| Exercise |
Look through the lines below and extract any with the word "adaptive".
========
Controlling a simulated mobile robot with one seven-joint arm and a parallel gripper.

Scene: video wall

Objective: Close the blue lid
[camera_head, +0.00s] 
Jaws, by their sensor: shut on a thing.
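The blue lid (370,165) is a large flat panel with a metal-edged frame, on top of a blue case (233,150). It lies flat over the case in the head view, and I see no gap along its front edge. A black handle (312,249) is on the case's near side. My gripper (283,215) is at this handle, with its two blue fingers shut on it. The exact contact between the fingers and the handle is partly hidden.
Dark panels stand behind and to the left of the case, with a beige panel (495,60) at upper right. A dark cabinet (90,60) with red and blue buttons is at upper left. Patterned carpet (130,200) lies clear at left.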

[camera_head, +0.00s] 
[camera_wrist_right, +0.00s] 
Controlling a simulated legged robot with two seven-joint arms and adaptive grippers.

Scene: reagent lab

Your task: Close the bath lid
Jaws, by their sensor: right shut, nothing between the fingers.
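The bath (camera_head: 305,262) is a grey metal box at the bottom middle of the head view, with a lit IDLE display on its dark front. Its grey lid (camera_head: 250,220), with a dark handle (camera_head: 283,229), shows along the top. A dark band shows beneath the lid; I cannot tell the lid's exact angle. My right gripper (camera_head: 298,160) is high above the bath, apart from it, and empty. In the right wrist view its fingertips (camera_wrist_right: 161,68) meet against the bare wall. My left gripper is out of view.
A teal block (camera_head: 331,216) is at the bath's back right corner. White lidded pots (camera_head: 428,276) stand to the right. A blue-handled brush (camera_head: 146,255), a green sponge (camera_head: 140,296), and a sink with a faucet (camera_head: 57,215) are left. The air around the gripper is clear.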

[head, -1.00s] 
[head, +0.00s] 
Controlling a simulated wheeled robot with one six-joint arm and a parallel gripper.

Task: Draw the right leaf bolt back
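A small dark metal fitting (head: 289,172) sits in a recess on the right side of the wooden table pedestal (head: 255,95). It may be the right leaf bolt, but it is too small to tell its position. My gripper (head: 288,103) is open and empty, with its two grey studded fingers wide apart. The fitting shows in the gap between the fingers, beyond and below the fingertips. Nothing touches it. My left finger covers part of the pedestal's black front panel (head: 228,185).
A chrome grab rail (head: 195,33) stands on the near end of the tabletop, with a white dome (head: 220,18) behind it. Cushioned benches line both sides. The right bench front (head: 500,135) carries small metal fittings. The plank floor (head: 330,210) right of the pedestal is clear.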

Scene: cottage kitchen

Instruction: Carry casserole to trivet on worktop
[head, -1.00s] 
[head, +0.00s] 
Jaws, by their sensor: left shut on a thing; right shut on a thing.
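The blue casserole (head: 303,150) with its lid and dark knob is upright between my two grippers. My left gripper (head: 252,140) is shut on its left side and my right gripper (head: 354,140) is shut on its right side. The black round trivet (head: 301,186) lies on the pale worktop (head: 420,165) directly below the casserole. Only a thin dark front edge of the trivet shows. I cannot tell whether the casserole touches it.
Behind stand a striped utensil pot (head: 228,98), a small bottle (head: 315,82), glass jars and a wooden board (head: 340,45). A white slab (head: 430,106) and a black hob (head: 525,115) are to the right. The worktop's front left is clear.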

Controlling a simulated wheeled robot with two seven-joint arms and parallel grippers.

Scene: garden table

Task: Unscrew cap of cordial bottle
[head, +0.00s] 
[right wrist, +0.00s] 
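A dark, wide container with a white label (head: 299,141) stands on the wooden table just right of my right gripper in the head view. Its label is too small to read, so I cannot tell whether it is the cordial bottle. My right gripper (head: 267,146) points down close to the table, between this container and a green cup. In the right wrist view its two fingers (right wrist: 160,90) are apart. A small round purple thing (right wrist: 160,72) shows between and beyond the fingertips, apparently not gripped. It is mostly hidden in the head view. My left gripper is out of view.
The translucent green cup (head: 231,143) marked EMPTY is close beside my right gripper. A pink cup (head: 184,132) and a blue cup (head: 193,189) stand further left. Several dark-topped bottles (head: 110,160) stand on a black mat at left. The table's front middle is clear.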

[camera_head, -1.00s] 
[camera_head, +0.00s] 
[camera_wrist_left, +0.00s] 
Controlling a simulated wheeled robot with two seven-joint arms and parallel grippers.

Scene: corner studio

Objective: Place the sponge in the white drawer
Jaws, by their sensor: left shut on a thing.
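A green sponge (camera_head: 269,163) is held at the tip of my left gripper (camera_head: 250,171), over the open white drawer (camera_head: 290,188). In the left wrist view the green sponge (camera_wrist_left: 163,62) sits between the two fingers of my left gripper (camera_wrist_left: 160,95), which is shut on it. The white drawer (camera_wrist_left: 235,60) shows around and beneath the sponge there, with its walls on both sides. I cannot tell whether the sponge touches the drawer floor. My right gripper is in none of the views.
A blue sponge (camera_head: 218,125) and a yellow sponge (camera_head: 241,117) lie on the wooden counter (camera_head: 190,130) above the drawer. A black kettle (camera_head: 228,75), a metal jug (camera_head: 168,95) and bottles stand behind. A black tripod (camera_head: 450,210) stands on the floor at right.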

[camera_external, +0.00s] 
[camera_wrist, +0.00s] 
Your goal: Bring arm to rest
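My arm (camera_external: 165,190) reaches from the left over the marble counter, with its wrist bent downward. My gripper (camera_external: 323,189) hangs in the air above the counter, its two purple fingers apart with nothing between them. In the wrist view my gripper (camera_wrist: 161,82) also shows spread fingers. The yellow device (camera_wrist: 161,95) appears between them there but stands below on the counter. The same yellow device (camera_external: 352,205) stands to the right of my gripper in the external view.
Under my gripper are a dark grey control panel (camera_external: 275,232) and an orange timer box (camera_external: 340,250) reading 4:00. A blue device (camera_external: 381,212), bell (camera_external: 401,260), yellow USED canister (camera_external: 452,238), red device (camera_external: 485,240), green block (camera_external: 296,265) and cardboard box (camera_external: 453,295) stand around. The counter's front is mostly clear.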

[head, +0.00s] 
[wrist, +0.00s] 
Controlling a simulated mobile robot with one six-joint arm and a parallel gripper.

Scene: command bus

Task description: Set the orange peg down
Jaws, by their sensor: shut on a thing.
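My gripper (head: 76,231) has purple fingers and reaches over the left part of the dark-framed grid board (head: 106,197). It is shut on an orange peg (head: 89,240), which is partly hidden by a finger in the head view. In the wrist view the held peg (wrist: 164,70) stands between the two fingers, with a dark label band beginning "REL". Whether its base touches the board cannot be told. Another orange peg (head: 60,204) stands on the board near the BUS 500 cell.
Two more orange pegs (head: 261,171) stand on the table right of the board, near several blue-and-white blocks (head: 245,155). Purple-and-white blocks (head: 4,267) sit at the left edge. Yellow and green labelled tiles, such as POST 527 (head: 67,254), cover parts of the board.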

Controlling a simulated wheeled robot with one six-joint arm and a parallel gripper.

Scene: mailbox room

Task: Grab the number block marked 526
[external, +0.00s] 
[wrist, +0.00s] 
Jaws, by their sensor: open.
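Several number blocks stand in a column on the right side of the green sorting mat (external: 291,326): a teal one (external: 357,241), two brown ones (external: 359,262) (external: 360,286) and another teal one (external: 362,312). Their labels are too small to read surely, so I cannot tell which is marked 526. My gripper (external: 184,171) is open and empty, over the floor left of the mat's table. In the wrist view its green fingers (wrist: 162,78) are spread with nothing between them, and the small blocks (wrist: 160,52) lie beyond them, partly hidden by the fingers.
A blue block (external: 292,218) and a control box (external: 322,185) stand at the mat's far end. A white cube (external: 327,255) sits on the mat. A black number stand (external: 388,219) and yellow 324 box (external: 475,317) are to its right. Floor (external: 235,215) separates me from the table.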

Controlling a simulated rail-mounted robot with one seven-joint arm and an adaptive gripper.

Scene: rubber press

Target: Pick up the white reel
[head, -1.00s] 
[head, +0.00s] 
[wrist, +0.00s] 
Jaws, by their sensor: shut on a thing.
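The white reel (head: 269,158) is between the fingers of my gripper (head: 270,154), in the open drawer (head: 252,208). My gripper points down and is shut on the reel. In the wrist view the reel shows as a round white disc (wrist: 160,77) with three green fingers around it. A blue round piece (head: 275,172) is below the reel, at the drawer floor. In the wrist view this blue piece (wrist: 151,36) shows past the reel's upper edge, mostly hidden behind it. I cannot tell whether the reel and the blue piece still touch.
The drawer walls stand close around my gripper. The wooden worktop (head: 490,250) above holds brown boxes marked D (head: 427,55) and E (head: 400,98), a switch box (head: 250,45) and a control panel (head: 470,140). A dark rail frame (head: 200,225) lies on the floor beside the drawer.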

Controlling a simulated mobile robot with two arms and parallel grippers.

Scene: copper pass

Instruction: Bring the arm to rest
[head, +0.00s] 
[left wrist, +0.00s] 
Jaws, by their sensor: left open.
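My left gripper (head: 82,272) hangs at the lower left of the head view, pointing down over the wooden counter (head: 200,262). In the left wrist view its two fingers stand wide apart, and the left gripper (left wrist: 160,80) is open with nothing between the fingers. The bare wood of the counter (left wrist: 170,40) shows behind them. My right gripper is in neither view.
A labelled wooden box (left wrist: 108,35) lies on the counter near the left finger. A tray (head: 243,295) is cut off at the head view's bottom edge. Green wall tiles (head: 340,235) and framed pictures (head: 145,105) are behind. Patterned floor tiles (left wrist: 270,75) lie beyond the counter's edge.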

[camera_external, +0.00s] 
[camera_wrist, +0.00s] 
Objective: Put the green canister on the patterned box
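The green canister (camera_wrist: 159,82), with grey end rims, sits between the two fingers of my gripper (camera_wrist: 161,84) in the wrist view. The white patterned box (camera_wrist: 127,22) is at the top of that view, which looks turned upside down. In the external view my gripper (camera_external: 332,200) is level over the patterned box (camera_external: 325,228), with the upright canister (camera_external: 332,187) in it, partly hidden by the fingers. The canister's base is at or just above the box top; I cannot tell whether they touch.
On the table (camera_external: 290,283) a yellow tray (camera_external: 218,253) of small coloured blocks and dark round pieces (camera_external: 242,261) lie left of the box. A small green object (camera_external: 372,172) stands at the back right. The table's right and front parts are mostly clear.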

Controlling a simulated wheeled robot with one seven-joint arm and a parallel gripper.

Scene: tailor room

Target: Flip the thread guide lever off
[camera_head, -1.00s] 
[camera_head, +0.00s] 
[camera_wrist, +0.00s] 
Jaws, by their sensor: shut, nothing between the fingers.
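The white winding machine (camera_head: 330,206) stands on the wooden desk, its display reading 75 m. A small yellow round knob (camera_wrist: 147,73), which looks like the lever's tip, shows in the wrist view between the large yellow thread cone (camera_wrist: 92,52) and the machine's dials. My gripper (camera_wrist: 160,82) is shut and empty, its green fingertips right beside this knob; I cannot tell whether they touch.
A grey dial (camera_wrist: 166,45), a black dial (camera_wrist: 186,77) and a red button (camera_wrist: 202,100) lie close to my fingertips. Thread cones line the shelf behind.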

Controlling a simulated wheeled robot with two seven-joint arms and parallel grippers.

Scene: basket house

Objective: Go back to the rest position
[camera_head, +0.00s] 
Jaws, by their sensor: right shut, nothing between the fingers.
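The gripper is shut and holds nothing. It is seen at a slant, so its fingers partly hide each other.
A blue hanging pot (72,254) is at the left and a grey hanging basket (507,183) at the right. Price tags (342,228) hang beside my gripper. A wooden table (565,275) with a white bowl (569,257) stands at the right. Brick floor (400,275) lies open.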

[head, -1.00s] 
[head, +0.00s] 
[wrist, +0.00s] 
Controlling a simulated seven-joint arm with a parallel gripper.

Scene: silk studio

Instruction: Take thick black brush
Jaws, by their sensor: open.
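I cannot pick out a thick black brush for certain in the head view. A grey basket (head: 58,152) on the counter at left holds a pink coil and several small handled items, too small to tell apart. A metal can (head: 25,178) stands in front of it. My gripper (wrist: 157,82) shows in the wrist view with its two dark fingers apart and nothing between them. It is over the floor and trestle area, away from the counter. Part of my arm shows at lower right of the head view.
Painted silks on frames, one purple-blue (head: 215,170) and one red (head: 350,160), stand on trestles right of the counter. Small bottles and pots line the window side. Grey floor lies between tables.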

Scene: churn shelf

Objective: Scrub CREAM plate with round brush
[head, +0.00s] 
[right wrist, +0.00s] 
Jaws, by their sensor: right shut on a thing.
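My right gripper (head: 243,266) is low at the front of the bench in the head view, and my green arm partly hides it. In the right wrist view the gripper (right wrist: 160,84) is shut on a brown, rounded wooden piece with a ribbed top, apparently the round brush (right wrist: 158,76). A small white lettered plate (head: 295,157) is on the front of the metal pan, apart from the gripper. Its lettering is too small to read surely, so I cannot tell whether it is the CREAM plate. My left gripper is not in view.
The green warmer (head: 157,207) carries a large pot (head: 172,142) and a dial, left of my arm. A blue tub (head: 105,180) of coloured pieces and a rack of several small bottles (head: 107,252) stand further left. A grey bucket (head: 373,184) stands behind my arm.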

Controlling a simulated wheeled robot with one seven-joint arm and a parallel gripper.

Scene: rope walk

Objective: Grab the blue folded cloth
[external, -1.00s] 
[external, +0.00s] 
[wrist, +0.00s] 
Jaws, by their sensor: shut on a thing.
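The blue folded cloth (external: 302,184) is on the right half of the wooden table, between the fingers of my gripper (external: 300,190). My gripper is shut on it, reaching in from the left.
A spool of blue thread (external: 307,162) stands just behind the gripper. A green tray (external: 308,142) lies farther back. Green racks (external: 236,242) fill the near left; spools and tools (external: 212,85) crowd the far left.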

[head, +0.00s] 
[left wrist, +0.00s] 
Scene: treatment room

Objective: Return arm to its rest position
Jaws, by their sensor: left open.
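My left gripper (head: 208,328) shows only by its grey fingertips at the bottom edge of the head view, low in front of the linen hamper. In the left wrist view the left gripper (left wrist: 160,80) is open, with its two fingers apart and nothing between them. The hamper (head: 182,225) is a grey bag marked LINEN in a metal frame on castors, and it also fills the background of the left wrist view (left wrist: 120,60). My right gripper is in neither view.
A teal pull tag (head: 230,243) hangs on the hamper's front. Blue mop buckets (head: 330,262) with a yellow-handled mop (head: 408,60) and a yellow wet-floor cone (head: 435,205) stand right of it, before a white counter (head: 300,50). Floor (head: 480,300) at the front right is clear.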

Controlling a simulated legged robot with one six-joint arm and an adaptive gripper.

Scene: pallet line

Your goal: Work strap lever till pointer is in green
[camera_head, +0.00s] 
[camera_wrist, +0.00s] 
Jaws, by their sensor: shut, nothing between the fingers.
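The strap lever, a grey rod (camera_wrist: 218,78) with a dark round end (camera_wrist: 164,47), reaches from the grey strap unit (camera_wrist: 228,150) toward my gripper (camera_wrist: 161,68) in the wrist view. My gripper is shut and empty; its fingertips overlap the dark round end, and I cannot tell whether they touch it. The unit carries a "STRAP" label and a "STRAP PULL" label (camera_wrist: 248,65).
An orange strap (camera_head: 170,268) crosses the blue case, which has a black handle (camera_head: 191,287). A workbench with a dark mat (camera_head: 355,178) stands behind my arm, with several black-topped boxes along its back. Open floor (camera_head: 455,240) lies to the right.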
========
| Written answer |
Controlling a simulated legged robot with two seven-joint arms and adaptive grippers.
Controlling a simulated rail-mounted robot with one seven-joint arm and an adaptive gripper.
Controlling a simulated legged robot with one six-joint arm and an adaptive gripper.

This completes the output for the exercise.